What this task involves
Quote exactly the lines spanning from the top of the data below to the line that contains "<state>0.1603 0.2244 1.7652", including both.

-- START Provided material --

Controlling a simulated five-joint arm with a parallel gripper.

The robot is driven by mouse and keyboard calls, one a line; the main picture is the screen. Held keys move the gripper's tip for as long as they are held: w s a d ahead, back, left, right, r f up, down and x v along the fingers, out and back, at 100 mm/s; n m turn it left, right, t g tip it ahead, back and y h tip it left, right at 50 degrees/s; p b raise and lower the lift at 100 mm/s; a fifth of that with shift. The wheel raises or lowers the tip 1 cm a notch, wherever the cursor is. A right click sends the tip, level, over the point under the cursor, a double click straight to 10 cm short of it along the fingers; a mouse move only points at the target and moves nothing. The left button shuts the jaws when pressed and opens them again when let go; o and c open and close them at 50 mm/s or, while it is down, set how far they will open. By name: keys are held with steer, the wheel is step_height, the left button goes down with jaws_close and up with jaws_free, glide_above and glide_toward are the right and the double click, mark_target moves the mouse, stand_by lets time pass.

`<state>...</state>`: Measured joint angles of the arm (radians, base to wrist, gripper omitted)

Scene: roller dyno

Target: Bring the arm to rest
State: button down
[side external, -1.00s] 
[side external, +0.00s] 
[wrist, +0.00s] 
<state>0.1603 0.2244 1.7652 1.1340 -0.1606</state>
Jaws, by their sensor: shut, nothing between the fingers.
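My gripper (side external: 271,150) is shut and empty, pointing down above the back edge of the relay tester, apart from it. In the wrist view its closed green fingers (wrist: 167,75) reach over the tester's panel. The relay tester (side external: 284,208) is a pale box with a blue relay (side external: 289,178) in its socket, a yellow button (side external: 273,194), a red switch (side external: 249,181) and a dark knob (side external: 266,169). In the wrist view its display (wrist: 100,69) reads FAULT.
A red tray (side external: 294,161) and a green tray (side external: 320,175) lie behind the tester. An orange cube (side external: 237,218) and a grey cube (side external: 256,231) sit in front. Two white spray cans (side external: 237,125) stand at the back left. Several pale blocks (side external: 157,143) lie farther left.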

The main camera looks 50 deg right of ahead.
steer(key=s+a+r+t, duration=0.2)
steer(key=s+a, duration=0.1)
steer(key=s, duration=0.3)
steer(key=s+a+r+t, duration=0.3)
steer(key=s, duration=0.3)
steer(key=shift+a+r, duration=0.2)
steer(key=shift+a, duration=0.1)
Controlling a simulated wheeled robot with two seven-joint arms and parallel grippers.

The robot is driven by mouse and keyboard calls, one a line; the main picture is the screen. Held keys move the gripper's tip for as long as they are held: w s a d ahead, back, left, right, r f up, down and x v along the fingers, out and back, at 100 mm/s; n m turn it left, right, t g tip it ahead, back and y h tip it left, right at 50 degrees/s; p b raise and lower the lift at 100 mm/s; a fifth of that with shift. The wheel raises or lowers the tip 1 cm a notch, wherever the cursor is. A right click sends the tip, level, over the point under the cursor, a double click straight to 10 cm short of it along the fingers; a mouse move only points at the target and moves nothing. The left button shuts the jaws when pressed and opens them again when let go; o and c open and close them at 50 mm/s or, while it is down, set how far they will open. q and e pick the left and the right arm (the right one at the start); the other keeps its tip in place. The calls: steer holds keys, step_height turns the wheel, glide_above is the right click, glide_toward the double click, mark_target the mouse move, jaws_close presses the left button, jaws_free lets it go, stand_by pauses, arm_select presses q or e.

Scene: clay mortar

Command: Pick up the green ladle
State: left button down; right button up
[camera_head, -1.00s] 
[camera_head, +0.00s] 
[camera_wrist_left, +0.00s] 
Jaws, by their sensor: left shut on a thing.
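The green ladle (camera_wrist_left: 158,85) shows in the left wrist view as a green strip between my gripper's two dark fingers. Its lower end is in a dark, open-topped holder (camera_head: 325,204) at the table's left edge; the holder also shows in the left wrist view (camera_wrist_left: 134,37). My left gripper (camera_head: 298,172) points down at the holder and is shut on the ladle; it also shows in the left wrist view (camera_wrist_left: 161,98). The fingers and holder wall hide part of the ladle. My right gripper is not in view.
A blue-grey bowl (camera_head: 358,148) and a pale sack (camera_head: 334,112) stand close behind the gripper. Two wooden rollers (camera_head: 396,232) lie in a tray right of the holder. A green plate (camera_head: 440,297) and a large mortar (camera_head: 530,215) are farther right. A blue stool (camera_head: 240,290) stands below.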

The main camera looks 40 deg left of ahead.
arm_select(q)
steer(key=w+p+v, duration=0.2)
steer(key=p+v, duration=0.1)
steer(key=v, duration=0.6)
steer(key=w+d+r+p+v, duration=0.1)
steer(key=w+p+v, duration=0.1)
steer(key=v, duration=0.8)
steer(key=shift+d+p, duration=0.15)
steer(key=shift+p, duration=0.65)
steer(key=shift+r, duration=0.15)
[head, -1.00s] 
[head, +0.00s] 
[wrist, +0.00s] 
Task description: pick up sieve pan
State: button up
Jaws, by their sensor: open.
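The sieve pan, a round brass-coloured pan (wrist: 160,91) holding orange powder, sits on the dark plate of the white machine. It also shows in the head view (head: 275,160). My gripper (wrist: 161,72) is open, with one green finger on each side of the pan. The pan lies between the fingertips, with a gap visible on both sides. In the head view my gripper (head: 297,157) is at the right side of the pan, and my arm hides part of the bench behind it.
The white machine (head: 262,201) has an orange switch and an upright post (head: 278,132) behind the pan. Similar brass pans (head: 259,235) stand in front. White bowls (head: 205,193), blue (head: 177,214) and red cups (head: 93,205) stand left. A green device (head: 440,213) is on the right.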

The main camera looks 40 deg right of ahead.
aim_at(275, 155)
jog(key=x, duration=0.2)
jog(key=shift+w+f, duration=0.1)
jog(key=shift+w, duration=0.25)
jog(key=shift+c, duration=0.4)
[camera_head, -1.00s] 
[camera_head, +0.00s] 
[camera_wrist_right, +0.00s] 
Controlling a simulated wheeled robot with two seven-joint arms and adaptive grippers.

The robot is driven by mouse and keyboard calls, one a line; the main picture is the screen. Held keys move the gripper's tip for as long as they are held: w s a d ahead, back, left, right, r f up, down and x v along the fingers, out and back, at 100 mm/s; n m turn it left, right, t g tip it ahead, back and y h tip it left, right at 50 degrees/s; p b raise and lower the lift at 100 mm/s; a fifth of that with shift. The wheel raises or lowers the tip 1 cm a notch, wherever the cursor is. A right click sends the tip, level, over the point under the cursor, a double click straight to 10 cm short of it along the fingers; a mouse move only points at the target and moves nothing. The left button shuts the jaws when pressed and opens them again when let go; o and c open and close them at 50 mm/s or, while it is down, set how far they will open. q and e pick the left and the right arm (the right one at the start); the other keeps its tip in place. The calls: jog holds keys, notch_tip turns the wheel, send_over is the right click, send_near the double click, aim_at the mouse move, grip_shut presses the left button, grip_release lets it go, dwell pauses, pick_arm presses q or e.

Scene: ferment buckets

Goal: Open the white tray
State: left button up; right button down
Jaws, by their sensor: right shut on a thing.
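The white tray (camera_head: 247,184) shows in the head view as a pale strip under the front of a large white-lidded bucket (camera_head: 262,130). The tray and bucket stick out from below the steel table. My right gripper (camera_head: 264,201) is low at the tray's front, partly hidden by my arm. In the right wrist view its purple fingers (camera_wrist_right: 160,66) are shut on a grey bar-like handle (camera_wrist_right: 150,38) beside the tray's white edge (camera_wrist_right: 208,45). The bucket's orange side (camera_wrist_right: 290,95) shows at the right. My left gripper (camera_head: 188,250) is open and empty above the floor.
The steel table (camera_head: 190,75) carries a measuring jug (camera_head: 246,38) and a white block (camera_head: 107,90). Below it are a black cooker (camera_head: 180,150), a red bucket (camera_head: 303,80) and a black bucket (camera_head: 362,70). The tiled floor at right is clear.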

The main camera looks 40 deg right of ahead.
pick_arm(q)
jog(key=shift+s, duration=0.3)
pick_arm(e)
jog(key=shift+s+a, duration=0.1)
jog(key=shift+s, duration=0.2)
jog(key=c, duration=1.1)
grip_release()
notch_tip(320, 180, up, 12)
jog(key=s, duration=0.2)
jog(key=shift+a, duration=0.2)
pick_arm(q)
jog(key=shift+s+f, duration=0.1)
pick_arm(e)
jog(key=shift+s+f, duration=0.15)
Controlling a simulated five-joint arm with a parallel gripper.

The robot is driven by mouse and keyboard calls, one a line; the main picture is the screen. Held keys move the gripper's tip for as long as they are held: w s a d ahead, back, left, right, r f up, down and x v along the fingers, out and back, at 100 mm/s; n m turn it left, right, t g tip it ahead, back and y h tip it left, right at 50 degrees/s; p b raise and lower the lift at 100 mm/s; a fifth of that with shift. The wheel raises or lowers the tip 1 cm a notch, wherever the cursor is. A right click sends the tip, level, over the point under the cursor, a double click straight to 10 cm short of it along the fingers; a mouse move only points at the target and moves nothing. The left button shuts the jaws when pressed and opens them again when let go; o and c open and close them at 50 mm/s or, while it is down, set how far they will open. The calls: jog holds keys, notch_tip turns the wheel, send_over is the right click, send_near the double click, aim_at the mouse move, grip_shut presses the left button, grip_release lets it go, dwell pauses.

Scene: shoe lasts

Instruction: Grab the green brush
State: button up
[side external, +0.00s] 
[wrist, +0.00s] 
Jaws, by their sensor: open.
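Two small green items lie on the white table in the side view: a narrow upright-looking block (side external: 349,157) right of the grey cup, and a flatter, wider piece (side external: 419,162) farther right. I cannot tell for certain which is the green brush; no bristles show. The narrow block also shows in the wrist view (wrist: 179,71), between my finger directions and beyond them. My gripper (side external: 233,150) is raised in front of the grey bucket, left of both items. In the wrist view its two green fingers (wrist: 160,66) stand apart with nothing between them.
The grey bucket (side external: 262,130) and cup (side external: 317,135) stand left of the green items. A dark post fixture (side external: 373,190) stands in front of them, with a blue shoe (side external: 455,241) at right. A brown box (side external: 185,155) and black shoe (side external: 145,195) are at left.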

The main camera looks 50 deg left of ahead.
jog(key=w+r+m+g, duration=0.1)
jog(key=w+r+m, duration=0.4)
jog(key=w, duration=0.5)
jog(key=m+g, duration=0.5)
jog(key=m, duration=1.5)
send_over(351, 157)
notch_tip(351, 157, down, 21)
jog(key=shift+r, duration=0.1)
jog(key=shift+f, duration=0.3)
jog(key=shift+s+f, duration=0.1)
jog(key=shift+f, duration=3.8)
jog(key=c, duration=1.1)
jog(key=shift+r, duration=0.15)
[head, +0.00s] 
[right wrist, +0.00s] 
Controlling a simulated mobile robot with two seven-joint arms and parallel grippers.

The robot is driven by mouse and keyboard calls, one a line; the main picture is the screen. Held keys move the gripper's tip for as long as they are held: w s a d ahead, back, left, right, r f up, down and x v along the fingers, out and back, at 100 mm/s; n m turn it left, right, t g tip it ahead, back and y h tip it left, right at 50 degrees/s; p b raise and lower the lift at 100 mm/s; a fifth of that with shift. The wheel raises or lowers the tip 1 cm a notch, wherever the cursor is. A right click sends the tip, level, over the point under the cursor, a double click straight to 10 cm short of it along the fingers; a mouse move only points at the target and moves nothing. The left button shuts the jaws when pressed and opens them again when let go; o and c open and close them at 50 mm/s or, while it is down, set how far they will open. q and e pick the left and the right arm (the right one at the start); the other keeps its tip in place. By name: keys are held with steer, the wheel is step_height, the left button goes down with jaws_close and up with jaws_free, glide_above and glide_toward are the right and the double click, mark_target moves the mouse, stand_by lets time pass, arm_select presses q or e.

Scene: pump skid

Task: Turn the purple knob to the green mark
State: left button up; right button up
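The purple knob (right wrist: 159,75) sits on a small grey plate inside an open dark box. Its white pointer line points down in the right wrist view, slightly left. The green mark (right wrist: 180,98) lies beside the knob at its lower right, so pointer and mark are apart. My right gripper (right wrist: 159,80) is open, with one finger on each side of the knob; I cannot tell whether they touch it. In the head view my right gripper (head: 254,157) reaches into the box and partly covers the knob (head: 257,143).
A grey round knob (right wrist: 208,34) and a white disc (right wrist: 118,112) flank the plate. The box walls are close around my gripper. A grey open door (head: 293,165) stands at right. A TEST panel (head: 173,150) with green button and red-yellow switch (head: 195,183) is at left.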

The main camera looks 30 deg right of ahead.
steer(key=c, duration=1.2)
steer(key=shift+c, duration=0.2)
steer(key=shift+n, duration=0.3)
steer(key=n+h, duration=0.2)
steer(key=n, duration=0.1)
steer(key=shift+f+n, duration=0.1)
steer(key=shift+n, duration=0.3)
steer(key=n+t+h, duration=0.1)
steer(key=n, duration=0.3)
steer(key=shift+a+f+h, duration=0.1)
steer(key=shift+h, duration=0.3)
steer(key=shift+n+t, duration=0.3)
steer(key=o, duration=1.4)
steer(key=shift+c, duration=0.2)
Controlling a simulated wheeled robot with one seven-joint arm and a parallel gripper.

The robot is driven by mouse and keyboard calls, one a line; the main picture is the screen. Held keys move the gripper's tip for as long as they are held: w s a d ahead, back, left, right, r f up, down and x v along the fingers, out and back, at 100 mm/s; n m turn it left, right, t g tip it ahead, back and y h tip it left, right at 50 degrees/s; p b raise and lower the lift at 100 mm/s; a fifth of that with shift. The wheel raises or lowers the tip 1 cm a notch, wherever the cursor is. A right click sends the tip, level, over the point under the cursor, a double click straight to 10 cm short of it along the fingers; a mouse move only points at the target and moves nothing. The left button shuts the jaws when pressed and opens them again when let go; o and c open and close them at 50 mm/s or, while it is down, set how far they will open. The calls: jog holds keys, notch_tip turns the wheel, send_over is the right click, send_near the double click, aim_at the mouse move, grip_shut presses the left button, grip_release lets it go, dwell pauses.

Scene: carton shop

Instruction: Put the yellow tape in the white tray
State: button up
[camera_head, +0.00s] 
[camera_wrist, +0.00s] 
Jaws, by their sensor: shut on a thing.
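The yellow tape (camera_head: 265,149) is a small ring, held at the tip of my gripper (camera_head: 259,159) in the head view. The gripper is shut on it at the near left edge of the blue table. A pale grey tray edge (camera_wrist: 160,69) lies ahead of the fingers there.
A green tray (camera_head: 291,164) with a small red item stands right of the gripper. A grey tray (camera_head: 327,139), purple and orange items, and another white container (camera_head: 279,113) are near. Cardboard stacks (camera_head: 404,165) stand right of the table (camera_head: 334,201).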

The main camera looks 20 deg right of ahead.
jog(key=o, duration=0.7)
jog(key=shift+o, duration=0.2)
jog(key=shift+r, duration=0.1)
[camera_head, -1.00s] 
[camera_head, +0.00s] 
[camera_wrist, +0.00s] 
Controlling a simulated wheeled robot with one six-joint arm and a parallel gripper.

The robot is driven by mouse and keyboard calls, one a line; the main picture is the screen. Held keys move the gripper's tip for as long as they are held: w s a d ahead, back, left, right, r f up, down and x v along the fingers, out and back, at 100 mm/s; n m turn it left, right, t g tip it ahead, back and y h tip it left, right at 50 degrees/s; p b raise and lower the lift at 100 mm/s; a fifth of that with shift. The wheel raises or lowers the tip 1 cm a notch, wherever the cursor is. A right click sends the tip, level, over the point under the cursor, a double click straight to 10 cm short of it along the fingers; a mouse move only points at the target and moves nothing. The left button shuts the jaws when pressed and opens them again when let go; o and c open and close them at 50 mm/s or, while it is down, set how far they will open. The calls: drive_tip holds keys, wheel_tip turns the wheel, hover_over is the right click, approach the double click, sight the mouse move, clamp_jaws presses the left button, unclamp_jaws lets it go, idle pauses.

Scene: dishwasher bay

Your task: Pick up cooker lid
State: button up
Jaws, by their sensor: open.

-- END Provided material --

Problem solution
Controlling a simulated five-joint arm with a parallel gripper.

The robot is driven by mouse and keyboard calls, one a line; the main picture is the screen. Held keys move the gripper's tip for as long as they are held: w s a d ahead, back, left, right, r f up, down and x v along the fingers, out and back, at 100 mm/s; n m turn it left, right, t g tip it ahead, back and y h tip it left, right at 50 degrees/s; p b raise and lower the lift at 100 mm/s; a fifth of that with shift. The wheel raises or lowers the tip 1 cm a notch, wherever the cursor is. A right click sends the tip, level, over the point under the cursor, a double click straight to 10 cm short of it along the fingers; a mouse move only points at the target and moves nothing. The left button shuts the jaws when pressed and opens them again when let go; o and c open and close them at 50 mm/s or, while it is down, set how far they will open. By name: keys are held with steer, the wheel is step_height, the left button goes down with jaws_close and up with jaws_free, glide_above and glide_toward are the right and the double click, mark_target moves the mouse, stand_by lets time pass.

`<state>...</state>`: Measured joint angles of the arm (radians, base to wrist, gripper omitted)

Scene: roller dyno

Target: Bring the arm to rest
State: button down
[side external, -1.00s] 
[side external, +0.00s] 
[wrist, +0.00s] 
<state>0.1603 0.2244 1.7652 1.1340 -0.1606</state>

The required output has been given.